• **What to work on**: Your task is to return, exactly, the run of lines starting at the line holding "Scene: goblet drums" and ending at the line holding "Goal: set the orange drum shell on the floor", both ends included and no other lines.

_ _ _ _ _ _ _

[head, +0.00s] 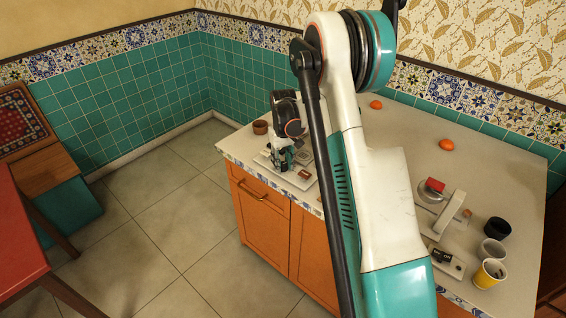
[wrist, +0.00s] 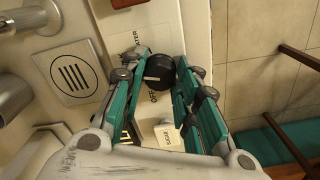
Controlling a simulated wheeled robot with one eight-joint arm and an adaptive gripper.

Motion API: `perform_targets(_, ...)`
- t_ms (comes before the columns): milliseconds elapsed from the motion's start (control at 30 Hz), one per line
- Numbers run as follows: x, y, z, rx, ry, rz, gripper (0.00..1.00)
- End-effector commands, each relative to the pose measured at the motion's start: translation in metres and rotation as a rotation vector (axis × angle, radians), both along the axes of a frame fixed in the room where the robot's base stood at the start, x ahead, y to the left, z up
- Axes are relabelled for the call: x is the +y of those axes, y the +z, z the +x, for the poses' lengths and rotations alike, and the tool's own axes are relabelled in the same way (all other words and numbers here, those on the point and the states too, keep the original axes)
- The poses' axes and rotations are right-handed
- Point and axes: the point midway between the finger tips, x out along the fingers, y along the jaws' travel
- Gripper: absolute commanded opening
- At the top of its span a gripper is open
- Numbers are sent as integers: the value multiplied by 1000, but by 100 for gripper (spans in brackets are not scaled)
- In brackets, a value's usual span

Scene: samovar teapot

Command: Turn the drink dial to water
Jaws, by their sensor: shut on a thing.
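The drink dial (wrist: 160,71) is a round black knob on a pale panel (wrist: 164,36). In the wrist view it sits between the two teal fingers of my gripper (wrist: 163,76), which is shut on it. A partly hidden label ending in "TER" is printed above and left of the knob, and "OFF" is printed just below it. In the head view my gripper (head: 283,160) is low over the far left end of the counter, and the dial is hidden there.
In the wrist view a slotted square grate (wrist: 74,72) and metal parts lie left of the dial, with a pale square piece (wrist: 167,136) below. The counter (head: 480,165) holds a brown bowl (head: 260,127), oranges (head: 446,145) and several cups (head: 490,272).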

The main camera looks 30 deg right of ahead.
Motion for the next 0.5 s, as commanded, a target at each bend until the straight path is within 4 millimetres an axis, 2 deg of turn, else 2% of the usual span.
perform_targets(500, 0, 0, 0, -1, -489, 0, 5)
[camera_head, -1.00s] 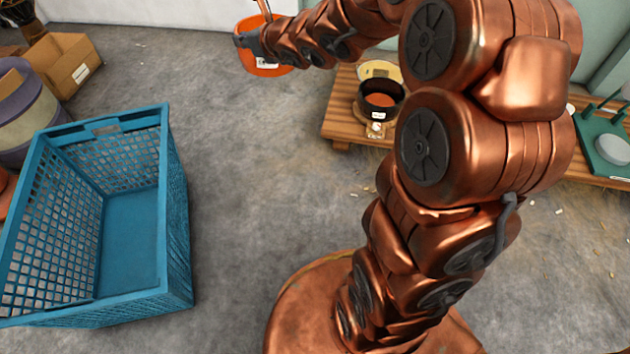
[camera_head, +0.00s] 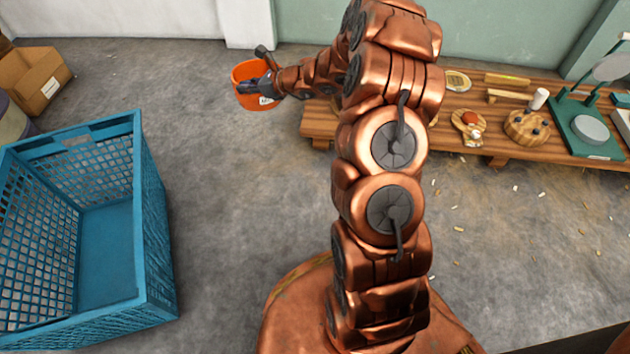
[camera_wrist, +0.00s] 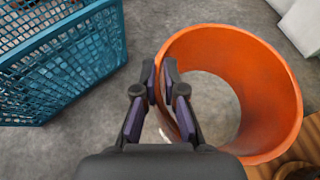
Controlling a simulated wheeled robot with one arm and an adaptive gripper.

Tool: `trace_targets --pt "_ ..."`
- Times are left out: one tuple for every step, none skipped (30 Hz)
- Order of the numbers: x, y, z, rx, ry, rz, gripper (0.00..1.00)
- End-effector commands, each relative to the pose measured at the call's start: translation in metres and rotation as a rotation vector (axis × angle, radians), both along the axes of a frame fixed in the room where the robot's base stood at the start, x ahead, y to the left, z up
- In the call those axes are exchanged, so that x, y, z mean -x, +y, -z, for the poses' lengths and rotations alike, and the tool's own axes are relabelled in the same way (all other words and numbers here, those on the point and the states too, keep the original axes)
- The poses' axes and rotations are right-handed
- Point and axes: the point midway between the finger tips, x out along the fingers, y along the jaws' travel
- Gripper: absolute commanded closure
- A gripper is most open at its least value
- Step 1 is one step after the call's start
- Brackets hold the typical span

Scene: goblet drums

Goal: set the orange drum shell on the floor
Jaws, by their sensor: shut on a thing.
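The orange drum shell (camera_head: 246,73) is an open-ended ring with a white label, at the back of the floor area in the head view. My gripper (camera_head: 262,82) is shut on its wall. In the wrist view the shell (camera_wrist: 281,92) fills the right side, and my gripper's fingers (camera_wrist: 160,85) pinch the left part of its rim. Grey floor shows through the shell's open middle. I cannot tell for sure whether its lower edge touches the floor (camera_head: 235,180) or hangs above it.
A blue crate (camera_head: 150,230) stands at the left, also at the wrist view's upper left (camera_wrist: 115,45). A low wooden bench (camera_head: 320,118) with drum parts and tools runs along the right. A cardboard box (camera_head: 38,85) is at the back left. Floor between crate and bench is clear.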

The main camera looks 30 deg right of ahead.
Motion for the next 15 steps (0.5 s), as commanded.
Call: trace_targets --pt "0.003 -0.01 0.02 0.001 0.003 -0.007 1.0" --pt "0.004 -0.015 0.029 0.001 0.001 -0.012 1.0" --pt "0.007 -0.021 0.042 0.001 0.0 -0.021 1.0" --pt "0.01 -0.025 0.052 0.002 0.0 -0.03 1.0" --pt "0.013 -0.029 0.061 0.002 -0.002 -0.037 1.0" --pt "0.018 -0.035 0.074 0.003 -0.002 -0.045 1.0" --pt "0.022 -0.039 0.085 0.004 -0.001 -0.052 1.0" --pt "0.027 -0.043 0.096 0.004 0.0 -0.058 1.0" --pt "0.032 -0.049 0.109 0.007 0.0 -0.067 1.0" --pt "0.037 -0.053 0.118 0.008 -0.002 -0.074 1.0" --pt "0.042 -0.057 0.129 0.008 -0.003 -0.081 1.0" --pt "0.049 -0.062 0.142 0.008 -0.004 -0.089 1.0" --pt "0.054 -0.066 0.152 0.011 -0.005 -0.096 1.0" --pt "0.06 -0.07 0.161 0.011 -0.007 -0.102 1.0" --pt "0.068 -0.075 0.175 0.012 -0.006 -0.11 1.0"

_ _ _ _ _ _ _

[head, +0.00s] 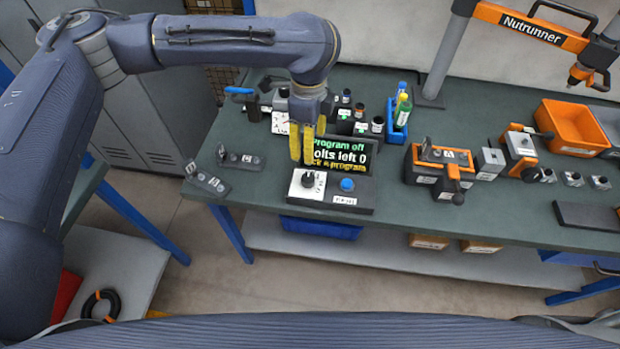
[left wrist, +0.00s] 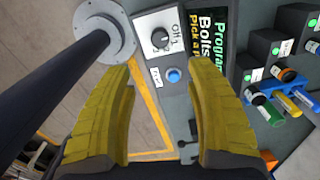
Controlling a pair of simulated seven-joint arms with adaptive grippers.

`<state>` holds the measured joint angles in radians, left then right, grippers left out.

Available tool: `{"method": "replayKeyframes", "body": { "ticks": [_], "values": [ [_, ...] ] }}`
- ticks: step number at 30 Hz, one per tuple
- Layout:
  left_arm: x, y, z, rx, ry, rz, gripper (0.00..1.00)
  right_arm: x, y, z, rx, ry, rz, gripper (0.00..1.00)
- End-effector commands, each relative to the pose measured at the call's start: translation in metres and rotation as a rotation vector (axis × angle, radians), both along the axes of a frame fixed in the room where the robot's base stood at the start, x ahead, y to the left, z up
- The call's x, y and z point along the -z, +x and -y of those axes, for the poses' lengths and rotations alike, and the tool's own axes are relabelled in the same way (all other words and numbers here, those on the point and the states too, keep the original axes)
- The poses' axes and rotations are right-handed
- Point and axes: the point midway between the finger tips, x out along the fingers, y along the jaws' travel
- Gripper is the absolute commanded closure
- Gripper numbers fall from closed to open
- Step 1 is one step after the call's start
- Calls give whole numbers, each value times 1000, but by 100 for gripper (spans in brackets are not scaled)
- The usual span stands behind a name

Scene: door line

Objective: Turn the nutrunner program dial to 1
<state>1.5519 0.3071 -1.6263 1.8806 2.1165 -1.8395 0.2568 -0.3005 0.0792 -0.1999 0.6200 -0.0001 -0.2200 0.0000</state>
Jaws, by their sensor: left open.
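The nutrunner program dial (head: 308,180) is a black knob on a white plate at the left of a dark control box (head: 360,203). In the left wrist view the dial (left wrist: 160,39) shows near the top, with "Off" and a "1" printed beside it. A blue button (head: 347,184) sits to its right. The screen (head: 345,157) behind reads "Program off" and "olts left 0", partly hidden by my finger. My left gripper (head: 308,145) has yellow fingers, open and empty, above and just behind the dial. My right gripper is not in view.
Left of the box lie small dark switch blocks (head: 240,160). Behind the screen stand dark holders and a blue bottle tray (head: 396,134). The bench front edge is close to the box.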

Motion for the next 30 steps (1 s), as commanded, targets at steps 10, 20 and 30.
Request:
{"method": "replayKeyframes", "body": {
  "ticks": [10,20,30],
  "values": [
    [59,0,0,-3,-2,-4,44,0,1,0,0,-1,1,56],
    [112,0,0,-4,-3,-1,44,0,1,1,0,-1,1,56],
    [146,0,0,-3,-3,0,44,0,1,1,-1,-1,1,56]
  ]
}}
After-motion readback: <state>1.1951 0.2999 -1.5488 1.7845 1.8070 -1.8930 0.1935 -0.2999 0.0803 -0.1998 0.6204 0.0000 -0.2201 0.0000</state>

_ _ _ _ _ _ _

• **Exercise answer**:
Scene: goblet drums

Goal: set the orange drum shell on the floor

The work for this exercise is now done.